The limitation of the section to "interlocutory" orders was focused upon in Switzerland Cheese Association, Inc. v. E. Horne's Market, Inc., 385 U.S. 23, 87 S. Ct. 193, 17 L. Ed. 2d 23 (1966), where appellants sought to appeal from the district court's denial of a motion for summary judgment which would have included the grant of a permanent injunction against trademark infringement and unfair competition. In affirming the decision of the court of appeals that the order denying the motion for summary judgment was not an "interlocutory" one within the meaning of § 1292(a)(1), the Court stated:
It is earnestly argued, however, that, although this order denied a permanent injunction, it was nonetheless "interlocutory" within the meaning of § 1292(a)(1) because the motion for summary judgment did service for a motion for a preliminary injunction ... and that therefore "interlocutory" must also include a denial of a permanent injunction.
We take the other view not because "interlocutory" or preliminary may not at times embrace denials of permanent injunctions, but for the reason that the denial of a motion for a summary judgment because of unresolved issues of fact does not settle or even tentatively decide anything about the merits of the claim. It is strictly a pretrial order that decides only one thing-that the case should go to trial. Orders that in no way touch on the merits of the claim but only relate to pretrial procedures are not in our view "interlocutory" within the meaning of § 1292(a)(1). We see no other way to protect the integrity of the congressional policy against piecemeal appeals.

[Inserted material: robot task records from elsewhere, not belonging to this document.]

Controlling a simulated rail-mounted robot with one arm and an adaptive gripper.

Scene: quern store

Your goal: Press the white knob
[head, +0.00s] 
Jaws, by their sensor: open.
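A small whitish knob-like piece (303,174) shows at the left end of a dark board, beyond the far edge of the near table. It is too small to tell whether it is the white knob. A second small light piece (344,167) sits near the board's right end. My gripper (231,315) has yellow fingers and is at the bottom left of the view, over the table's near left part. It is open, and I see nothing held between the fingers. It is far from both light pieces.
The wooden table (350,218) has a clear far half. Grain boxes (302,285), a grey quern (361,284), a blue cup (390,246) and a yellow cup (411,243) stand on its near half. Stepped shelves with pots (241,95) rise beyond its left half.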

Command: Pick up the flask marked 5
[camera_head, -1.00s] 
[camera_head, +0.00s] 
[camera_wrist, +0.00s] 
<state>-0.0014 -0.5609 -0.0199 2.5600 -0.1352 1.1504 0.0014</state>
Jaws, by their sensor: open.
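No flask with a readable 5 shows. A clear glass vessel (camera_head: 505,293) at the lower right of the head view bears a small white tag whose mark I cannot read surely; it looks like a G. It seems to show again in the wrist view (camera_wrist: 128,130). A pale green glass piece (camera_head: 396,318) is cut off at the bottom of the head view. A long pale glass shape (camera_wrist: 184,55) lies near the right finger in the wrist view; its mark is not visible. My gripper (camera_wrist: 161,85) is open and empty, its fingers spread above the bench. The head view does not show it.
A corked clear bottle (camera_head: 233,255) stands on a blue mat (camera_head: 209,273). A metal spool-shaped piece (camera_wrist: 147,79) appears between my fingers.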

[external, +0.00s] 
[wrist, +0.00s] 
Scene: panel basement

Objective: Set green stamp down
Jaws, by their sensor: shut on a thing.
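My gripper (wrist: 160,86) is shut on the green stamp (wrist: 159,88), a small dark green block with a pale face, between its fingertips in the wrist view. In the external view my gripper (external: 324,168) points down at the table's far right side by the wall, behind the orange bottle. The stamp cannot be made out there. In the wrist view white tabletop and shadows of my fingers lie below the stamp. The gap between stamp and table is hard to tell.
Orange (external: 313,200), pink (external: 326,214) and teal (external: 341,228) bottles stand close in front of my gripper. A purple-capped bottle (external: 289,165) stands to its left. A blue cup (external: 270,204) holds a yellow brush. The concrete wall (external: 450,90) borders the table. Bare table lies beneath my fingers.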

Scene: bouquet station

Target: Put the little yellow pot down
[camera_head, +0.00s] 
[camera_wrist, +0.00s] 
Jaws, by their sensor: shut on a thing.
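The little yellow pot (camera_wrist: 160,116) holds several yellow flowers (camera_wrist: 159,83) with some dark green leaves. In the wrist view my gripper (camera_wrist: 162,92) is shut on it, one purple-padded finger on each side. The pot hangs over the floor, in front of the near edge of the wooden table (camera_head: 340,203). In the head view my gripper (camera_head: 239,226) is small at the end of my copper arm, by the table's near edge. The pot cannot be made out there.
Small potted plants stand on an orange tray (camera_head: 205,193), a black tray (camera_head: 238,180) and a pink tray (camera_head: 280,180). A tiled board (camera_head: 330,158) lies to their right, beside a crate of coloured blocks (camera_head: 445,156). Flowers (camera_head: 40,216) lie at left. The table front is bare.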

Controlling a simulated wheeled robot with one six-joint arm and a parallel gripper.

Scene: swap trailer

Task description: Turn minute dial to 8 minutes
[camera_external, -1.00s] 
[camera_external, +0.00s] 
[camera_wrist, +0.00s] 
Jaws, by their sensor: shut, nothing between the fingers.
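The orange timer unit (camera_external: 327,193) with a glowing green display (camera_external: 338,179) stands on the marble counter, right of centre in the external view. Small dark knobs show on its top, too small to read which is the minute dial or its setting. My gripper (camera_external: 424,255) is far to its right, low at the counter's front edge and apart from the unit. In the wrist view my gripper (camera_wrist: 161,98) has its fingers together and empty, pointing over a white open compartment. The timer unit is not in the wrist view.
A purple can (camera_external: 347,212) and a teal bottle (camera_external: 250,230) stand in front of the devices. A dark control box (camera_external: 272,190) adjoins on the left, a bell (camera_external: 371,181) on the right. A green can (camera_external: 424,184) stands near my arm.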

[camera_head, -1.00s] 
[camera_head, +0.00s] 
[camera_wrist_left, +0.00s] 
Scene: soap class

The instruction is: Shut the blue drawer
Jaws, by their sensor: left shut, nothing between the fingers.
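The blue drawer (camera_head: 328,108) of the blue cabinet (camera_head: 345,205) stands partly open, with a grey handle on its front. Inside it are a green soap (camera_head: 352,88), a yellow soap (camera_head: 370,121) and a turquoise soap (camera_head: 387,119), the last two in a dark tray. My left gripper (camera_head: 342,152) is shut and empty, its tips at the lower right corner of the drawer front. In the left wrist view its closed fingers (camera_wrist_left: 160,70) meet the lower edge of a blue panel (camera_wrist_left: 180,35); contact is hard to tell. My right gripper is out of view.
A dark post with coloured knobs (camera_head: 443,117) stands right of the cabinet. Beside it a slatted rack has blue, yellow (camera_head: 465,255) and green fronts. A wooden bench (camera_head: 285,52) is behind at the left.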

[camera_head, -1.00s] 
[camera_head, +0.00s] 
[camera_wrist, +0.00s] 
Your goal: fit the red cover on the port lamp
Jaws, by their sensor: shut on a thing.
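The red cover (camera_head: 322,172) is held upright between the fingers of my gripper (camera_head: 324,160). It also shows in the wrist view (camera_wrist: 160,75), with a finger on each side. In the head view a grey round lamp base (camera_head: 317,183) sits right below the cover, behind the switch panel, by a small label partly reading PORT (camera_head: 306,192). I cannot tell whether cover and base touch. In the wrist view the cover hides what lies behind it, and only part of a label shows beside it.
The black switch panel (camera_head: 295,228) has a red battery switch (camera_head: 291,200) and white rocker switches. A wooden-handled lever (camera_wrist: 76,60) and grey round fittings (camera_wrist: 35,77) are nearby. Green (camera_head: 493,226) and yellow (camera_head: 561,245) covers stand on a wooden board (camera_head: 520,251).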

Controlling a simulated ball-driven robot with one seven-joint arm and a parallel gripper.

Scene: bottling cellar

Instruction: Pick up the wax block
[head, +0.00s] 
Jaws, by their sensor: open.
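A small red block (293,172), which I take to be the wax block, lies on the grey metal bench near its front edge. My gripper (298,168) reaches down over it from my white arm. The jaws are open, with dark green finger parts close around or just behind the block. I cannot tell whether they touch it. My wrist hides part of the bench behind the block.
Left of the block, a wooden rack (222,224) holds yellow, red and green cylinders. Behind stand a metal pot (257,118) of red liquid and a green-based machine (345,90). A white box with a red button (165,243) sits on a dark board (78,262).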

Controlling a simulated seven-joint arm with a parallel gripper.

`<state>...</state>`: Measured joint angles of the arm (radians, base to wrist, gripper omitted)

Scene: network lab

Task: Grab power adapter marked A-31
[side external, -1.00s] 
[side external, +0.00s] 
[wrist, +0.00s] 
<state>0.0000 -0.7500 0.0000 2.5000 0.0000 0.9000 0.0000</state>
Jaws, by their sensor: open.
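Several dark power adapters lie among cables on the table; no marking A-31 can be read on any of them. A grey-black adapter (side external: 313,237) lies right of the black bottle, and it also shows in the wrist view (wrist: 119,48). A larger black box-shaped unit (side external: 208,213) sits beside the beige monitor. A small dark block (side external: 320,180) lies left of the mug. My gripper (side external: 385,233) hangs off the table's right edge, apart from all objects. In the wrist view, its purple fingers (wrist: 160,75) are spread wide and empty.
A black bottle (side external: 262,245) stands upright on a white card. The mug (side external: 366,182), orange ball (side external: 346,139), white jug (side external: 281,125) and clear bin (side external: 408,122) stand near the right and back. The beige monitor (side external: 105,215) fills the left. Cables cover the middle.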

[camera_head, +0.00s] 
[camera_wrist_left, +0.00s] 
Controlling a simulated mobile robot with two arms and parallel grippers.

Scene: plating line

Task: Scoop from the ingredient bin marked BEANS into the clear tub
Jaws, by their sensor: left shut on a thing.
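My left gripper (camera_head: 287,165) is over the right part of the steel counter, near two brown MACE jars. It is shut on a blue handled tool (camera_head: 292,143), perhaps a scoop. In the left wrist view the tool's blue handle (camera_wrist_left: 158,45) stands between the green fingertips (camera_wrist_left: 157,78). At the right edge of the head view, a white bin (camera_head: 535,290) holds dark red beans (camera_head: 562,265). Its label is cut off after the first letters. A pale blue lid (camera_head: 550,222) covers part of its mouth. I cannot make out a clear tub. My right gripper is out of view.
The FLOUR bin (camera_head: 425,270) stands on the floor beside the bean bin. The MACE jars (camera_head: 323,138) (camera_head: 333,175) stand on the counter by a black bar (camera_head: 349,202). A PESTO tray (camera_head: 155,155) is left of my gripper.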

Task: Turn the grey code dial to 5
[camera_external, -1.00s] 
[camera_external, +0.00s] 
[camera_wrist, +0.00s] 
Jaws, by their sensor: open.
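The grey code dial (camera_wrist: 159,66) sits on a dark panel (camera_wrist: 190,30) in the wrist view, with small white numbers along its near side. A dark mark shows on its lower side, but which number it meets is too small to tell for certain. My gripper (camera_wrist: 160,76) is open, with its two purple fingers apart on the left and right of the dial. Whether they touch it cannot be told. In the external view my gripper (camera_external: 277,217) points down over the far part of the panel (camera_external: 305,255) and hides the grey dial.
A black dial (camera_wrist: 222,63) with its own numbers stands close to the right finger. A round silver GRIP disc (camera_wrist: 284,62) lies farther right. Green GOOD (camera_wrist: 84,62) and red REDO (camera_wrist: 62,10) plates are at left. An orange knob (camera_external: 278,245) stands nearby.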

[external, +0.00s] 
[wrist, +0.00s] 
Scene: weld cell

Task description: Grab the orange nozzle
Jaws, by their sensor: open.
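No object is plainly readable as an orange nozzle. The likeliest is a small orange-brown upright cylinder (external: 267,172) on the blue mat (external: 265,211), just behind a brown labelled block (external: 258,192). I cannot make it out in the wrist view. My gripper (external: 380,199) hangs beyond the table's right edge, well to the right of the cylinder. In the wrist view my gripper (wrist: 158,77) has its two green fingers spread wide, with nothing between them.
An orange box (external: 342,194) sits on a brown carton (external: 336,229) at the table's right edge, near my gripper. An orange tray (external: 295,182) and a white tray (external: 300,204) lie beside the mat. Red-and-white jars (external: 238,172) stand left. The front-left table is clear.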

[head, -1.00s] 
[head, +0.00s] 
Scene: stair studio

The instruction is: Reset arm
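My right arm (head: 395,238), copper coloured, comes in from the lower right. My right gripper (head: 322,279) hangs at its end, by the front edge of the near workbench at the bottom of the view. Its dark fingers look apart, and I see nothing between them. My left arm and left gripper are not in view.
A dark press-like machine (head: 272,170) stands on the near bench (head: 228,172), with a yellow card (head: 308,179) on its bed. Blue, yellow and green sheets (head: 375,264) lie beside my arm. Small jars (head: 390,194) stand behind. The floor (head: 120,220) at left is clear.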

Id. at 24-25, 87 S. Ct. at 194-195 (emphasis added and footnote omitted).
The party's own evaluation that there is no need for injunctive relief pendente lite is a good indication that the status quo can continue until the ultimate conclusion of the litigation without interlocutory appellate review. Thus, one of the factors which the Court has considered significant in determining whether the order falls within the class of "interlocutory" orders to which § 1292(a)(1) applies is whether the party has sought preliminary injunctive relief. See Carson v. American Brands, Inc., 450 U.S. at 89, 101 S. Ct. at 996; Gardner v. Westinghouse Broadcasting Co., 437 U.S. 478, 479 n.3, 98 S. Ct. 2451, 2453, 57 L. Ed. 2d 364 (1978). As the Court acknowledged in the passage from the Switzerland Cheese case cited above, some rulings on permanent injunctions may also be deemed "interlocutory" because immediate appeal is not available. A determination that such an order falls within § 1292(a)(1) necessarily entails an assessment that the party has alleged such serious harm is likely to accrue during the pendency of the litigation as to justify immediate appellate consideration.*fn3 In this case, plaintiffs sought no preliminary injunction or other interlocutory relief, nor did they allege that the actions of which they complained were likely to continue during the course of the litigation if immediate action was not taken by the district court. On the contrary, the thrust of the allegations of the complaint are directed to the defendants' alleged actions during a two-day period which concededly terminated June 24, 1979. Thus there is no basis to view this case within that class of situations for which § 1292(a)(1) was designed.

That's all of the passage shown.